- SET TASK: The records are to be restated in their entirety, word for word.

- INPUT:
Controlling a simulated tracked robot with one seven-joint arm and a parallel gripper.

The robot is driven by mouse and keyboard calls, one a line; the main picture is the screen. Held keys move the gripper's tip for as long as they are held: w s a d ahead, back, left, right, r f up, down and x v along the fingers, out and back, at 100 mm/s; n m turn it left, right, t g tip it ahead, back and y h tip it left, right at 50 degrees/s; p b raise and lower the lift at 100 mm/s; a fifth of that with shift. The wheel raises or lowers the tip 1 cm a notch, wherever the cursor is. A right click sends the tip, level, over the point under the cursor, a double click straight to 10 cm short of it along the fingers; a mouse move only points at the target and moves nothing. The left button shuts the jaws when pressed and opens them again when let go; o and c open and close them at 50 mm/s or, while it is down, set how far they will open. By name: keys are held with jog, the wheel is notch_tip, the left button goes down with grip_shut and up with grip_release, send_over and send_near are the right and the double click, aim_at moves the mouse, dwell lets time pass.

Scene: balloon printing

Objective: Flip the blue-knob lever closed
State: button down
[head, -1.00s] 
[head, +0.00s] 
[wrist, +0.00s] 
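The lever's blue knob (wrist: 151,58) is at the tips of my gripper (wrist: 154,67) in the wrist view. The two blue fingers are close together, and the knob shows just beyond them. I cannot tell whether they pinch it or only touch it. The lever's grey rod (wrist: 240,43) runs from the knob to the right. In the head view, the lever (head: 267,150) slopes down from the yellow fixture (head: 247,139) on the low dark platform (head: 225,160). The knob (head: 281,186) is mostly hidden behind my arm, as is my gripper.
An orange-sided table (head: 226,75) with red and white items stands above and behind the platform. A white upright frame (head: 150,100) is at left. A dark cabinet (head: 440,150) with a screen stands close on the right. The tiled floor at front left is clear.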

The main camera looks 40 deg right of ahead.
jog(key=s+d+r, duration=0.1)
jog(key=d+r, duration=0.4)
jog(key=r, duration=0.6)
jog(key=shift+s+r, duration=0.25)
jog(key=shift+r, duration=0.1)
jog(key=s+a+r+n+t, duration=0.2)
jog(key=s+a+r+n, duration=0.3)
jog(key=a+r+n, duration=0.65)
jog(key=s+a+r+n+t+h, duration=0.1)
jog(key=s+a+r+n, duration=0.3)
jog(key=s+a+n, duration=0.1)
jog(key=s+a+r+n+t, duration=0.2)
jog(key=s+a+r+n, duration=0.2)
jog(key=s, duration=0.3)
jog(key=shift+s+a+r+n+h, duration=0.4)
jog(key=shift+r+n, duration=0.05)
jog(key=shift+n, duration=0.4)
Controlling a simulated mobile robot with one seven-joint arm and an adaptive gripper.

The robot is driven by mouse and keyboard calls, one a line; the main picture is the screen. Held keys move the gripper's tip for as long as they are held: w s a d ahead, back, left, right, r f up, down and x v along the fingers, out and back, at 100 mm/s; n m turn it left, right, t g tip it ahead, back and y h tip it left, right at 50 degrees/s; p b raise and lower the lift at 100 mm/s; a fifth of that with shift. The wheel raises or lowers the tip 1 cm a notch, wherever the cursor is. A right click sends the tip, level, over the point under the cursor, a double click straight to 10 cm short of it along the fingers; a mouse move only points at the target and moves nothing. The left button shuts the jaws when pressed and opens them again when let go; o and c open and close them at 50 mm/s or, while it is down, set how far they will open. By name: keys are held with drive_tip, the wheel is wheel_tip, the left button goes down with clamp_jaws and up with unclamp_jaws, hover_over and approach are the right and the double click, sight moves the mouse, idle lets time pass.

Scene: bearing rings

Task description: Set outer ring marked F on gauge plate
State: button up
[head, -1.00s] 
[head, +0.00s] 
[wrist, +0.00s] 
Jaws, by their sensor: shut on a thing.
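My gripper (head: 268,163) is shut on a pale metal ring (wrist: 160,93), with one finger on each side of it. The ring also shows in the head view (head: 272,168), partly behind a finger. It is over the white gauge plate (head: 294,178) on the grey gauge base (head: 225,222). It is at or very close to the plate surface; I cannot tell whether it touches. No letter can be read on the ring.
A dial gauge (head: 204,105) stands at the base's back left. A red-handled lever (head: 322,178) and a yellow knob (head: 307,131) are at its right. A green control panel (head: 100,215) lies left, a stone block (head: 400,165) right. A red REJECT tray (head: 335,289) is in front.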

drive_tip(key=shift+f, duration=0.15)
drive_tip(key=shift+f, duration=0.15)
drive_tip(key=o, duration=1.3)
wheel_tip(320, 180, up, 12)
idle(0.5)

- ANSWER TO THIS PROBLEM:
Controlling a simulated tracked robot with one seven-joint arm and a parallel gripper.

The robot is driven by mouse and keyboard calls, one a line; the main picture is the screen. Held keys move the gripper's tip for as long as they are held: w s a d ahead, back, left, right, r f up, down and x v along the fingers, out and back, at 100 mm/s; n m turn it left, right, t g tip it ahead, back and y h tip it left, right at 50 degrees/s; p b raise and lower the lift at 100 mm/s; a fifth of that with shift. The wheel raises or lowers the tip 1 cm a notch, wherever the cursor is. A right click sends the tip, level, over the point under the cursor, a double click straight to 10 cm short of it along the fingers; a mouse move only points at the target and moves nothing. The left button shuts the jaws when pressed and opens them again when let go; o and c open and close them at 50 mm/s or, while it is down, set how far they will open. By name: keys are held with jog, the wheel is notch_tip, the left button goes down with grip_shut and up with grip_release, send_over and send_near are the right and the double click, aim_at moves the mouse, dwell lets time pass.

Scene: balloon printing

Objective: Flip the blue-knob lever closed
State: button down
[head, -1.00s] 
[head, +0.00s] 
[wrist, +0.00s] 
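The lever's blue knob (wrist: 151,58) is at the tips of my gripper (wrist: 154,67) in the wrist view. The two blue fingers are close together, and the knob shows just beyond them. I cannot tell whether they pinch it or only touch it. The lever's grey rod (wrist: 240,43) runs from the knob to the right. In the head view, the lever (head: 267,150) slopes down from the yellow fixture (head: 247,139) on the low dark platform (head: 225,160). The knob (head: 281,186) is mostly hidden behind my arm, as is my gripper.
An orange-sided table (head: 226,75) with red and white items stands above and behind the platform. A white upright frame (head: 150,100) is at left. A dark cabinet (head: 440,150) with a screen stands close on the right. The tiled floor at front left is clear.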

The main camera looks 40 deg right of ahead.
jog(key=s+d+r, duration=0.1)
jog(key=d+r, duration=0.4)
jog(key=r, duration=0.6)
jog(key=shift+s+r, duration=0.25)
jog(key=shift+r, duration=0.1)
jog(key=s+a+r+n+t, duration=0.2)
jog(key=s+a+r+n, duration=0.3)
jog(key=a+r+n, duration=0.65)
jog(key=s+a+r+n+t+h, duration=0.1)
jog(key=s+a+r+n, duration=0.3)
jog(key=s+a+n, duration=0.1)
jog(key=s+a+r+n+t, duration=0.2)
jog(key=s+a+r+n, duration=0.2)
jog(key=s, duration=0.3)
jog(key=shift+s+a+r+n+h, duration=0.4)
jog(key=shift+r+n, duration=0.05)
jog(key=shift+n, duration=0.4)
Controlling a simulated mobile robot with one seven-joint arm and an adaptive gripper.

The robot is driven by mouse and keyboard calls, one a line; the main picture is the screen. Held keys move the gripper's tip for as long as they are held: w s a d ahead, back, left, right, r f up, down and x v along the fingers, out and back, at 100 mm/s; n m turn it left, right, t g tip it ahead, back and y h tip it left, right at 50 degrees/s; p b raise and lower the lift at 100 mm/s; a fifth of that with shift. The wheel raises or lowers the tip 1 cm a notch, wherever the cursor is. A right click sends the tip, level, over the point under the cursor, a double click straight to 10 cm short of it along the fingers; a mouse move only points at the target and moves nothing. The left button shuts the jaws when pressed and opens them again when let go; o and c open and close them at 50 mm/s or, while it is down, set how far they will open. By name: keys are held with drive_tip, the wheel is wheel_tip, the left button goes down with clamp_jaws and up with unclamp_jaws, hover_over and approach are the right and the double click, sight moves the mouse, idle lets time pass.

Scene: bearing rings

Task description: Set outer ring marked F on gauge plate
State: button up
[head, -1.00s] 
[head, +0.00s] 
[wrist, +0.00s] 
Jaws, by their sensor: shut on a thing.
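My gripper (head: 268,163) is shut on a pale metal ring (wrist: 160,93), with one finger on each side of it. The ring also shows in the head view (head: 272,168), partly behind a finger. It is over the white gauge plate (head: 294,178) on the grey gauge base (head: 225,222). It is at or very close to the plate surface; I cannot tell whether it touches. No letter can be read on the ring.
A dial gauge (head: 204,105) stands at the base's back left. A red-handled lever (head: 322,178) and a yellow knob (head: 307,131) are at its right. A green control panel (head: 100,215) lies left, a stone block (head: 400,165) right. A red REJECT tray (head: 335,289) is in front.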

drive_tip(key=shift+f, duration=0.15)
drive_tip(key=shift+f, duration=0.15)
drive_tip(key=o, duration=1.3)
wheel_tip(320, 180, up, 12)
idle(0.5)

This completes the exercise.